Q & A with NOTHING BUT A MAN director MICHAEL ROEMER, recorded Nov 9, 2012




Film Forum Podcasts show

Summary: NOTHING BUT A MAN: (1964, Michael Roemer) “Baby, I feel so free inside.” But not in Alabama, not in the 60s. On a night out, while stogey-puffing co-worker Yaphet Kotto (Alien, Blue Collar, Homicide: Life on the Street) memorably plays pinball to the beat of Martha Reeves' "Heat Wave”, railroad man/single dad Ivan Dixon meets preacher’s daughter Abbey Lincoln (the legendary jazz singer in her first acting role) and tries to build a dignified life. But after getting fired from a mill and a filling station by racists, shunning a $2.50 a day job picking cotton, a difficult visit with his embittered, boozing dad Julius Harris, rejecting a reunion with his little son, and a physically painful argument with Lincoln, what’s he gonna do?

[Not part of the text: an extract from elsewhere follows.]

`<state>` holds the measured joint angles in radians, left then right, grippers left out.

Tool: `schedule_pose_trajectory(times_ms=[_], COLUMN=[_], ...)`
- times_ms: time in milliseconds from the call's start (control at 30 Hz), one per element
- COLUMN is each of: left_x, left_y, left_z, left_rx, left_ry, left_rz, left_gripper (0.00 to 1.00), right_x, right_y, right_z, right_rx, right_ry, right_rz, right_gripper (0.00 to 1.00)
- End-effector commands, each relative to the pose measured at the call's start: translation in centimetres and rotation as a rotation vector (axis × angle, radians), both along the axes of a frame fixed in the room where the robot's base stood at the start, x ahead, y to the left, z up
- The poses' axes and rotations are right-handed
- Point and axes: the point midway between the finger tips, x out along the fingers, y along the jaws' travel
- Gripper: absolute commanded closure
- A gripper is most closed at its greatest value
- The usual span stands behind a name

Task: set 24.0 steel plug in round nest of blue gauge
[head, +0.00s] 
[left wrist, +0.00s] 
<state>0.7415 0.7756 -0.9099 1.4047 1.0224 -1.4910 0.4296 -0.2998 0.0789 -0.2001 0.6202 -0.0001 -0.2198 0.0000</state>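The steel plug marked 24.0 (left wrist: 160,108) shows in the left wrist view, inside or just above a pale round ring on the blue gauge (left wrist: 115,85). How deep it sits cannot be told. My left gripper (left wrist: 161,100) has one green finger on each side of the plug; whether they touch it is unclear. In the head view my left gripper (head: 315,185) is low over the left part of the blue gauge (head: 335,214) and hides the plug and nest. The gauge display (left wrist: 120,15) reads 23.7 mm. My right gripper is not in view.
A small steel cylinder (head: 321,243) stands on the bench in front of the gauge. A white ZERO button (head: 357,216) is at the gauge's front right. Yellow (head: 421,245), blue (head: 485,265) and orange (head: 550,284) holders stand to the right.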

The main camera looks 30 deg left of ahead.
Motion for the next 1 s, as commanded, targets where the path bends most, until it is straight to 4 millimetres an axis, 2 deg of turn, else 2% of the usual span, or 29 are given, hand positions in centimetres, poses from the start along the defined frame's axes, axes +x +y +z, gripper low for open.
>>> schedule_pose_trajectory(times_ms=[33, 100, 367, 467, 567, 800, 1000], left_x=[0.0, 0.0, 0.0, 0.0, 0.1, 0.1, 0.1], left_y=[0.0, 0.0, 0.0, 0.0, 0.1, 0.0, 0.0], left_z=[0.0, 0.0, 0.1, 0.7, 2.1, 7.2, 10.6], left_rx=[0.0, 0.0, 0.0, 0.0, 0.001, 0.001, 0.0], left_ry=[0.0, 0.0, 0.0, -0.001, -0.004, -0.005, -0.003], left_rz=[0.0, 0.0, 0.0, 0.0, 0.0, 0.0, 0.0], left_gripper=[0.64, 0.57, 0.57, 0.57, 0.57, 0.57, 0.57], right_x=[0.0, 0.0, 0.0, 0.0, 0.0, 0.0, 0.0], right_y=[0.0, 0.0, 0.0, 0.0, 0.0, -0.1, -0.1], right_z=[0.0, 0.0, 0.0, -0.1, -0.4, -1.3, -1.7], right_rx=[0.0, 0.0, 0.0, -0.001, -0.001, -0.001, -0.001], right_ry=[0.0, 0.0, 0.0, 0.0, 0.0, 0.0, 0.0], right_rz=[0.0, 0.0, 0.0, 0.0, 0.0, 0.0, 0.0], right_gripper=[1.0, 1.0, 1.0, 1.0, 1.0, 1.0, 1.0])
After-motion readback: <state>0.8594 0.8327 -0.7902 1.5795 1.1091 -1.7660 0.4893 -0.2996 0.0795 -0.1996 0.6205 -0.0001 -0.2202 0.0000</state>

Made on a shoestring by independent Roemer, with rich b&w photography by his producing partner, Robert M. Young (see also: The Plot Against Harry on Jan. 27), a vintage Motown soundtrack, low-keyed performances by a soon-to-be-eminent cast including Gloria Foster (“Oracle” in The Matrix) and Moses Gunn – and only a year later, Dixon would become nationally famous as co-star of tv’s Hogan’s Heroes -- Man was a sensation at the Venice, London, and New York Film Festivals: at the end of its screening at the second NYFF, the audience of 2,000 broke out into spontaneous applause. This podcast episode is a recording of a Q & A with NOTHING BUT A MAN director MICHAEL ROEMER, recorded Nov 9, 2012, at a screening of the film at Film Forum.